When evaluating the clauses in the $and expression, MongoDB's query optimizer considers which indexes are available that could help satisfy clauses of the $and expression when selecting the best plan to execute.

To allow the query engine to optimize queries, $and handles errors as follows:

  • If any expression supplied to $and would cause an error when evaluated alone, the $and containing the expression may cause an error but an error is not guaranteed.

  • An expression supplied after the first expression supplied to $and may cause an error even if the first expression evaluates to false.

Most programming languages and drivers, including the MongoDB Shell (mongosh), do not allow the construction of objects with duplicate keys at the same object level. For example:

db.inventory.find( { price: { $in: [ 7.99, 3.99 ], $in: [ 4.99, 1.99 ] } } )

The previous query is invalid because the field name price has duplicate operators at the same object level. The query sent to the server differs from the intent. To make the query work, use an explicit AND:

db.inventory.find( {
$and: [
{ price: { $in: [ 7.99, 3.99 ] } },
{ price: { $in: [ 4.99, 1.99 ] } }
]
} )

The previous query explicitly checks that both conditions are satisfied: the price array must include at least one value from each $in set.
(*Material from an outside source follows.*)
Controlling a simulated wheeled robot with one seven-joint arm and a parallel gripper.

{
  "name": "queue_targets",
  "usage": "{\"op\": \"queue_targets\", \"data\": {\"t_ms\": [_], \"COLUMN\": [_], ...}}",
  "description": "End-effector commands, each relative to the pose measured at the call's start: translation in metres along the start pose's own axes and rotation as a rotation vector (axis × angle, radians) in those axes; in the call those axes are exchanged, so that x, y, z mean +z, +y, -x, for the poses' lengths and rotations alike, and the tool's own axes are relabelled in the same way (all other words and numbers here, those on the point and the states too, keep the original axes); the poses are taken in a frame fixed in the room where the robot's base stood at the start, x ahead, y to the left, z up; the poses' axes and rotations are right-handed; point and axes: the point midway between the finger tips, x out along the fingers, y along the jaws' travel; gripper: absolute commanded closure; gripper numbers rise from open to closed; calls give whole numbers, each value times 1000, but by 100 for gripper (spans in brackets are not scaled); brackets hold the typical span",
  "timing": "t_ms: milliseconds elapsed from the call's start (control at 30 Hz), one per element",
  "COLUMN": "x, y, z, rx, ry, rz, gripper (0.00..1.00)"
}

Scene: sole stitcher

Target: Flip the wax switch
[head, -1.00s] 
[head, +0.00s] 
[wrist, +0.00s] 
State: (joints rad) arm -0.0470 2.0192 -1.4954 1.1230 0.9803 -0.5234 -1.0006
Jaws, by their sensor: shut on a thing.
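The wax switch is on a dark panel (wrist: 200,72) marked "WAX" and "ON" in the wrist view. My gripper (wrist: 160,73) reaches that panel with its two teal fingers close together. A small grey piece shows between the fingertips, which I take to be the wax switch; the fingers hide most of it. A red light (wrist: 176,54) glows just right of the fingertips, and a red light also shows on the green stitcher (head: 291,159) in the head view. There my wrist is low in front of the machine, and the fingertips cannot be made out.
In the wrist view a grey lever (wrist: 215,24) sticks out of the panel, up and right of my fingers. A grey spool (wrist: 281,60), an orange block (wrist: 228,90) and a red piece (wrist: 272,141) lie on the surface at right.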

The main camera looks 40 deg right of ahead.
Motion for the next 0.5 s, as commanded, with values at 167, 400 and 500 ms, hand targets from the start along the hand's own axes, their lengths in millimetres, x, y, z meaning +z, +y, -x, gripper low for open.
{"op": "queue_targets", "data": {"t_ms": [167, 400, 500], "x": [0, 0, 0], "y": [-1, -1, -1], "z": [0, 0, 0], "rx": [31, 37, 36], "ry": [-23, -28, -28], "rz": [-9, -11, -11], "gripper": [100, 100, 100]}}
For more information, see Examples.

Consider this query:

db.inventory.find( { $and: [ { price: { $ne: 1.99 } }, { price: { $exists: true } } ] } )

The query selects all documents in the inventory collection where:

  • the price field value is not equal to 1.99 and

  • the price field exists.

The query can be rewritten with an implicit AND operation that combines the operator expressions for the price field:

db.inventory.find( { price: { $ne: 1.99, $exists: true } } )

Consider this query:

db.inventory.find( {
$and: [
{ $or: [ { qty: { $lt : 10 } }, { qty : { $gt: 50 } } ] },
{ $or: [ { sale: true }, { price : { $lt : 5 } } ] }
]
} )

The query selects all documents where:

  • the qty field value is less than 10 or greater than 50, and

  • the sale field value is equal to true or the price field value is less than 5.

The query cannot use an implicit AND operation because it uses the $or operator more than once.